Rhandi, like so many before him, started out in the warehouse. It had been about four years since he had worked part-time at K/E but he soon found that wasn’t of much help in a full-time position.

“It had been probably four or five years since I had worked part-time at K/E. I learned very quickly that I didn’t know anything,” he said. “I knew what a plug and a switch was but I didn’t know there were 100 different types of plugs and 100 different types of switches.”

The learning curve was steep and fast.

“I didn’t necessarily know what I was grabbing off of the shelves,” he said. “Then after a couple of months of working full-time in the warehouse, they put me on counter sales. Then I realized that I actually had to know what’s in this box and what it does and what it doesn’t do. I had to know how to sell it and figure out the technical specs of it and things like that.”

Today, Rhandi is a purchasing agent at K/E. He was born and raised in the Metro Detroit area.

“I live 20 miles north of Detroit and pretty much my whole family lives within a half hour of me,” he said. “Everyone involved in the business are all Detroit Proud.”

Single, Rhandi and his family are avid motorcyclists.

“The whole family has motorcycles. My dad had one for a couple of years before us. But my two brothers and I got the same motorcycles [Harleys] but in different colors about seven years ago. We try to ride as much as we can but sometimes family and life get in the way of fun,” he laughed.

He also enjoys going to concerts. The night before this interview he attended Bob Dylan’s show in Detroit.

“It is definitely what I do with most of my spare time. Last year, I went to 84 concerts, I think it was. So that’s more than one a week which is a bit tiring,” he laughed. “Tomorrow night I’m going to see Guns & Roses.”

 

Q. What advice do you have for other young professionals in the electrical industry?

A. If you are just starting out my advice is to learn everything you can. I tell some of our new employees who are just starting out to assume everything matters until you know that it doesn’t. When you’re looking at certain things when starting out, it might not matter to you but it will matter to the customer. The dimensions of a safety switch or the amperage or wattage of this or that item, for example. Assume everything matters and ask questions. There are no dumb questions. I would rather somebody asked me 10 questions than to have one problem. Educate yourself and don’t give up.
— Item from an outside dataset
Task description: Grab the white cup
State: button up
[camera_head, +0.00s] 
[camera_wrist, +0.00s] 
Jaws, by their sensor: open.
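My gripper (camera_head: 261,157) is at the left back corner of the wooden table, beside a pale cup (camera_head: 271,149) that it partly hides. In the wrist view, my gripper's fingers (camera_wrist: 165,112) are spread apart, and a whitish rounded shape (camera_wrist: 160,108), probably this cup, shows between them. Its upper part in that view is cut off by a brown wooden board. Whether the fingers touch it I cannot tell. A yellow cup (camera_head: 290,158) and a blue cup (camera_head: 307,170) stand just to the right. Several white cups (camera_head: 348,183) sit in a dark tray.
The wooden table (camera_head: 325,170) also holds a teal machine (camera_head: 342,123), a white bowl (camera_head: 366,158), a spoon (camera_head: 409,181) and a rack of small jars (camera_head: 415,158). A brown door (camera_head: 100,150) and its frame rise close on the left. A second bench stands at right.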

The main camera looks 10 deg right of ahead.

It might take you longer than some or you might be quicker picking up certain things than others. We have some people, for example, who can do a power takeoff in a matter of minutes but then they will not know anything about lighting and vice versa. So there is definitely the ability to be very specialized in a field.

Q. What do you think is the biggest opportunity within the industry?
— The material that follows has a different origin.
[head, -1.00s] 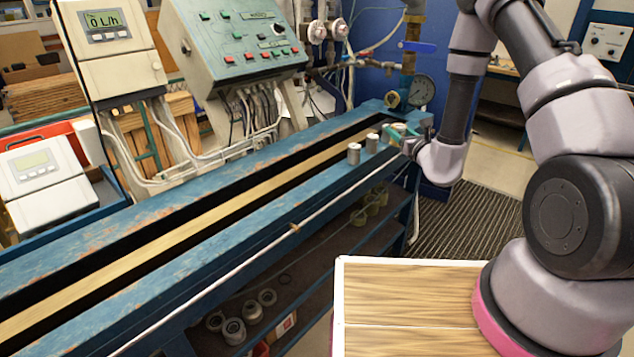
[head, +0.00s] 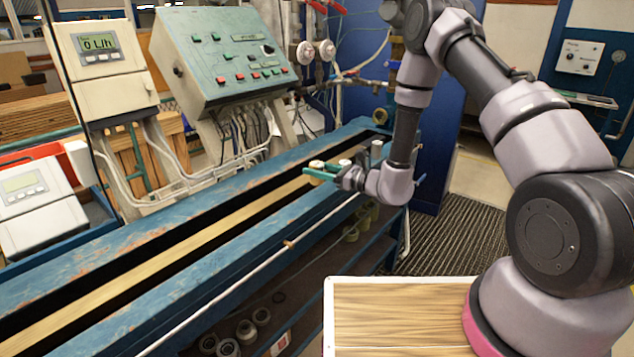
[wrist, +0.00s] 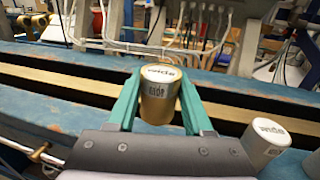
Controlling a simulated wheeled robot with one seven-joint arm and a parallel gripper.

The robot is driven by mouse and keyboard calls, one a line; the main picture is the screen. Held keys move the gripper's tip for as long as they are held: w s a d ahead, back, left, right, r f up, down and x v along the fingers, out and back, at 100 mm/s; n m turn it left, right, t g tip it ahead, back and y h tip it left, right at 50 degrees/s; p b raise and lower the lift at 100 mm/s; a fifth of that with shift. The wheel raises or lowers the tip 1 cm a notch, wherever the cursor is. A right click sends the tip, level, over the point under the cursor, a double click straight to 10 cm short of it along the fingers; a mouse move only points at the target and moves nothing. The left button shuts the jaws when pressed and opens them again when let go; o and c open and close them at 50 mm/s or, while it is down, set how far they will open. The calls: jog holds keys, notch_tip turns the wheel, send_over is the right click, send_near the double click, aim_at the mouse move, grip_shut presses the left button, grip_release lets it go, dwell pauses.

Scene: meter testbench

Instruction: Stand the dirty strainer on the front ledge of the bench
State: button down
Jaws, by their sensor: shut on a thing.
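My gripper (head: 318,171) has green fingers and is shut on a small cylinder, the strainer (wrist: 160,97). In the wrist view the strainer is upright between the fingertips, with a pale lettered top, a grey band and a yellowish-brown lower side. In the head view it is small and partly covered by the fingers. It is over the front part of the blue bench (head: 235,222), near the slot; I cannot tell whether its base touches anything. Two similar grey cylinders stand on the bench to its right, one close by (wrist: 262,140) and one farther along (head: 377,149).
The bench's blue front ledge is bare to the left of my gripper. A white pipe (head: 250,271) runs along its front side. A green control panel (head: 225,60) and meters stand behind. Several round parts (head: 247,330) sit on the shelf below. A wooden-topped surface (head: 400,308) is at front.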

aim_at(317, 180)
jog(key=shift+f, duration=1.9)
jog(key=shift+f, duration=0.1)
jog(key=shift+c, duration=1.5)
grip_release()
A. Probably just getting the awareness out there that the electrical distribution channel exists and that we matter in the global spectrum of things. We are a big portion of what goes on; not a lot of people know that. We are involved in every construction process, every renovation process. And some people just look at a building and see bricks but most of us go in there and we are looking at light bulbs and what type of fixtures they have and the plugs they put in. It’s kind of funny, after working in the industry for even just a couple of months, I found myself going to bars and restaurants and looking up and around, asking myself, “Why did they install this like that? Why didn’t they use such and such in this application?”